Mi sono iscritto all’Università della fede. È un progetto divino. Si tratta di immaginare un mondo diverso. Quello di domani mattina. Il mondo migliore. Prego ardentemente. Nel senso che prego sulle braci accese. E ardo. Prendo fuoco sul serio. Mistero della fede. Domani ci sveglieremo cotti a puntino. Avremo bruciato il vecchio e acceso un cero al nuovo. Io mi sono attrezzato con arco e frecce incendiarie. E di preservativi bucati.
Il grande capitolino ci farà il discorso di fine anno. Oramai lo fanno tutti il discorso di fine anno. Per la gioia di milioni di telespettatori. Io propongo che tutti facciano il discorso di fine anno. Un discorso delirante per tutti. E mettiamo dei sacchi di sabbia vicino alla finestra.

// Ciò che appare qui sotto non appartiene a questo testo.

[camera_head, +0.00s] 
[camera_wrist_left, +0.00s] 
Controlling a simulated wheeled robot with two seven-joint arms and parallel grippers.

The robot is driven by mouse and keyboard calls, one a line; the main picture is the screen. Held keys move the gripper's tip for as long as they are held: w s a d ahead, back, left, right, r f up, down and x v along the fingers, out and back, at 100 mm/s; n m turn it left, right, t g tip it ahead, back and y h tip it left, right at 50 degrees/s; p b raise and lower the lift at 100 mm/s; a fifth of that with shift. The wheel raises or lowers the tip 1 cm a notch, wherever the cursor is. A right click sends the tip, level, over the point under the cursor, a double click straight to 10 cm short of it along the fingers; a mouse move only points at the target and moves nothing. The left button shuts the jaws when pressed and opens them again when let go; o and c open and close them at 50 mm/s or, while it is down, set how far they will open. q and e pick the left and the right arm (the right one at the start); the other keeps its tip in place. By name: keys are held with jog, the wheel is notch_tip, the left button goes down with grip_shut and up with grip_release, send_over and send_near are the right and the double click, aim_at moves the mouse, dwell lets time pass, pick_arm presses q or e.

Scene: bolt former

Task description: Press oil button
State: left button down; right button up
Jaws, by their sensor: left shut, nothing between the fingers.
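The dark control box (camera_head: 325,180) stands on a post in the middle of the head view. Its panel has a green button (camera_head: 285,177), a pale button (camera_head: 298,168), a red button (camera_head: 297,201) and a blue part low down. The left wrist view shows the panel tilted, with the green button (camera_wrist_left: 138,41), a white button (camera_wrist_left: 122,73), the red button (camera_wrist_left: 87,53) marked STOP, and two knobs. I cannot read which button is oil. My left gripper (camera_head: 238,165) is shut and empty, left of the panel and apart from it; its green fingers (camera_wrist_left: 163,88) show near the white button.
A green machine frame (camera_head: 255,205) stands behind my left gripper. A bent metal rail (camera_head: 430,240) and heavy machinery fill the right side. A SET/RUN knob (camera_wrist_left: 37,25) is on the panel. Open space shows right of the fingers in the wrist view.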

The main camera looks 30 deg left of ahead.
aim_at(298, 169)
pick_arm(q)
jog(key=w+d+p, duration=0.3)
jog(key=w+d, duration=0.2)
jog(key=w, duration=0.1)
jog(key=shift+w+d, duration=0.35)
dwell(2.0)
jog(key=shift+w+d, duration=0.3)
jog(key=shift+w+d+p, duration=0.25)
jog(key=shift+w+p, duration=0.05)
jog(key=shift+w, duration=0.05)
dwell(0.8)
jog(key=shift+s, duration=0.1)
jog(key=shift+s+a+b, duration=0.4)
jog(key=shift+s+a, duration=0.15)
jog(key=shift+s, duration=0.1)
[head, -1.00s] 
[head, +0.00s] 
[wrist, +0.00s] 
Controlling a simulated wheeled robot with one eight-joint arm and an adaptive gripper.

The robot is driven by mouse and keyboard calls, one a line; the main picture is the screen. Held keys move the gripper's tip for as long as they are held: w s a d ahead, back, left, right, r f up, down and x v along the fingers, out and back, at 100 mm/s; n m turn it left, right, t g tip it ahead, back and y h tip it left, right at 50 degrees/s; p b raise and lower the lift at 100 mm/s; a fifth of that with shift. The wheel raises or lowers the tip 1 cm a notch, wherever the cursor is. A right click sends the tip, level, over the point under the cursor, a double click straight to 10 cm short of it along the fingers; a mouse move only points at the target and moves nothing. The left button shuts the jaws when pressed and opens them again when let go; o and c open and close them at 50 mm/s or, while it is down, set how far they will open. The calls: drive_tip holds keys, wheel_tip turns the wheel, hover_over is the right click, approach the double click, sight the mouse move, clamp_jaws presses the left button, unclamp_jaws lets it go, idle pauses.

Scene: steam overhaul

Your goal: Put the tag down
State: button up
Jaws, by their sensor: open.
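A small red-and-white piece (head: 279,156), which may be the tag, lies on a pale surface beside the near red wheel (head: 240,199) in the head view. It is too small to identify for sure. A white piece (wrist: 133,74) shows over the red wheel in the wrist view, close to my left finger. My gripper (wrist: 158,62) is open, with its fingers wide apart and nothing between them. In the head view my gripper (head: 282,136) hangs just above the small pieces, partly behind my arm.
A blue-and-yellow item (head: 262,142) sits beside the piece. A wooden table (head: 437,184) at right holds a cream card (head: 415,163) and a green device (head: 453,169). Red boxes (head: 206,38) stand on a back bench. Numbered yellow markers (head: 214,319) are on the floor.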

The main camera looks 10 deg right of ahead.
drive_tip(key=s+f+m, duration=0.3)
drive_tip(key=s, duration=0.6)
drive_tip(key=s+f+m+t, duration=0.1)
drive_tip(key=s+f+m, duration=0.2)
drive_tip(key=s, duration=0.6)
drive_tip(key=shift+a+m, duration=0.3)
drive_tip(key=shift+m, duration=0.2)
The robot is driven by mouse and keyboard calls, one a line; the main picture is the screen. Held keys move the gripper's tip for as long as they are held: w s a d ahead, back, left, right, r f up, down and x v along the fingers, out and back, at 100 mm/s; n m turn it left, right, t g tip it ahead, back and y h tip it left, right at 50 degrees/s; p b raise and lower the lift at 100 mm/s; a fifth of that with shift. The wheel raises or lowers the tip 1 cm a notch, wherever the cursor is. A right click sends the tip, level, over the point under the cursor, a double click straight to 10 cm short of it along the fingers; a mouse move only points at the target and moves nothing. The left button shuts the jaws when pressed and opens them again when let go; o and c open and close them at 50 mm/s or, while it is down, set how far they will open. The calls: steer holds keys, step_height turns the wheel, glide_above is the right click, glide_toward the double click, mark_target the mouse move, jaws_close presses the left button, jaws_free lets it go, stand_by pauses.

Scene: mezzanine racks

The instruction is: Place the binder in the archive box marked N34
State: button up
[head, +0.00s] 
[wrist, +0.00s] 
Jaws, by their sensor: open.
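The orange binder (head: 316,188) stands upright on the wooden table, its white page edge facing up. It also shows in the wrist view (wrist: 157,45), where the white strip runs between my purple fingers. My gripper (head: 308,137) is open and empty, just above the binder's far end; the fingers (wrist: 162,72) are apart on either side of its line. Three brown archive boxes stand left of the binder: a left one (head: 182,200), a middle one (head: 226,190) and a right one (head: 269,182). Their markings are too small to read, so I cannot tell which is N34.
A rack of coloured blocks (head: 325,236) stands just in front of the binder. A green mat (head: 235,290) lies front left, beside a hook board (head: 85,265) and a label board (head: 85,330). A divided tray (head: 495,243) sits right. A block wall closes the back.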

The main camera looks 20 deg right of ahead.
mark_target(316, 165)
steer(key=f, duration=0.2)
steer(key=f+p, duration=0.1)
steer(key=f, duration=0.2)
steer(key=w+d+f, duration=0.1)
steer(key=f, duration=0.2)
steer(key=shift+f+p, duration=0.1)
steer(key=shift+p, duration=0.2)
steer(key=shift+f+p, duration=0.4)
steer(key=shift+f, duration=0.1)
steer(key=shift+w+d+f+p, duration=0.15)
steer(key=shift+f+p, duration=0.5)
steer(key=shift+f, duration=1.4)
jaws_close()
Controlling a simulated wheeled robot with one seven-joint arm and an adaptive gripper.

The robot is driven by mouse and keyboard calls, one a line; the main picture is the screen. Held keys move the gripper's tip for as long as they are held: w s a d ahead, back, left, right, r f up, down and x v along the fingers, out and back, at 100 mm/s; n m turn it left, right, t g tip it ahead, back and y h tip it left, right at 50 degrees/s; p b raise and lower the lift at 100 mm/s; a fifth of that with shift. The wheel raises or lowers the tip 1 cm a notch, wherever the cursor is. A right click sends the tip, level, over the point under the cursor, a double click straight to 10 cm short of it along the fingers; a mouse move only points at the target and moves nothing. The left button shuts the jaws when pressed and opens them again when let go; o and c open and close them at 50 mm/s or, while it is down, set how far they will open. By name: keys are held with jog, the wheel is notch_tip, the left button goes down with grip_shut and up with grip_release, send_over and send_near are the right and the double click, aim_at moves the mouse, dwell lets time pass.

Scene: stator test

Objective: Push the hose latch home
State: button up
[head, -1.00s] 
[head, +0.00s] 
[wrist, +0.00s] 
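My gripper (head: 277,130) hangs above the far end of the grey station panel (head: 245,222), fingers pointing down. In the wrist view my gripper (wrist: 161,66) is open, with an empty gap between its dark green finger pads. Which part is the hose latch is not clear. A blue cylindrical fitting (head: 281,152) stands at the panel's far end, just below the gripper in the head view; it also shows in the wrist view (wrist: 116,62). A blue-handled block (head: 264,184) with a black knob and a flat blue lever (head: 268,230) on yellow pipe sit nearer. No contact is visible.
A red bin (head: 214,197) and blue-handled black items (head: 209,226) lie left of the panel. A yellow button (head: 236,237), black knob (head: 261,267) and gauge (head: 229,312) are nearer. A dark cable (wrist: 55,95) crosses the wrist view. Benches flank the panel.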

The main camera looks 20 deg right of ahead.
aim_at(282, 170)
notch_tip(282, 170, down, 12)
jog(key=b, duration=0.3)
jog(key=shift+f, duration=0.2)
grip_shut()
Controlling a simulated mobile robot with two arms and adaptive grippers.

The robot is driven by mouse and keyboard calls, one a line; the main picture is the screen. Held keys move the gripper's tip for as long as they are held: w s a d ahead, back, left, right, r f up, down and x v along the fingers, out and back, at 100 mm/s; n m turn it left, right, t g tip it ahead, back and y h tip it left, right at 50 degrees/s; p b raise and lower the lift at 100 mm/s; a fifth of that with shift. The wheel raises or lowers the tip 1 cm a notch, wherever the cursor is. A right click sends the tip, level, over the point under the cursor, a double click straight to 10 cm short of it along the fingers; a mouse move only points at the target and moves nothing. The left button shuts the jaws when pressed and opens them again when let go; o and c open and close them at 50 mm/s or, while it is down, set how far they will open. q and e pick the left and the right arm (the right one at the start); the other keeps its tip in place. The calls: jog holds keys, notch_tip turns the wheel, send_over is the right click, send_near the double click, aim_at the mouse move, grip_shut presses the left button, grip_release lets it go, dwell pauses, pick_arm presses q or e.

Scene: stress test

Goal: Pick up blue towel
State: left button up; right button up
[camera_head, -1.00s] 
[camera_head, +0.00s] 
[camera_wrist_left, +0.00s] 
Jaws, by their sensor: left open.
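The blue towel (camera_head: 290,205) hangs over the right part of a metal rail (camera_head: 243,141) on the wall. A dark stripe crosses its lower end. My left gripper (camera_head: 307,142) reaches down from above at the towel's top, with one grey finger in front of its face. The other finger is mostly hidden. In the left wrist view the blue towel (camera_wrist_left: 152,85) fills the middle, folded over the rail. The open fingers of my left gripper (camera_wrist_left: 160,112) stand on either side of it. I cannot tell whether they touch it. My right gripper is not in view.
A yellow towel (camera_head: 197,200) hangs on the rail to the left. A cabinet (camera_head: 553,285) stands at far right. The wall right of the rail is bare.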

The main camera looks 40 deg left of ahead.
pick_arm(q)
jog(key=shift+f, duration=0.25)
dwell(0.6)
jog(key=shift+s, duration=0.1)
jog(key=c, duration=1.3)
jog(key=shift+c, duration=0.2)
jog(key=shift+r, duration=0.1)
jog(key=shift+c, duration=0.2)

Cari fratelli, elettori, cittadini. Cari pantaloni dalle tasche vuote. Siamo molto soddisfatti del vostro comportamento, pacifico e pagatore. Siamo contenti che la vostra principale preoccupazione sia pagare le tasse alle giuste scadenze. Da buoni cristiani dovete pensare al benessere dell’altro e porgere l’altra guancia e non il forcone. Noi vi ringraziamo dal profondo del nostro pancione. E mangeremo e berremo champagne alla vostra salute. Perché finché sarete in salute potrete lavorare e pagarci le ferie. Rendiamo anche grazie a Dio per la fortuna che ci ha dato di avere qualcuno che paga i nostri debiti al posto nostro e ci dà la nostra escort quotidiana. Affinché il futuro sia sempre così noi ti preghiamo e ti rendiamo grazie. Amen.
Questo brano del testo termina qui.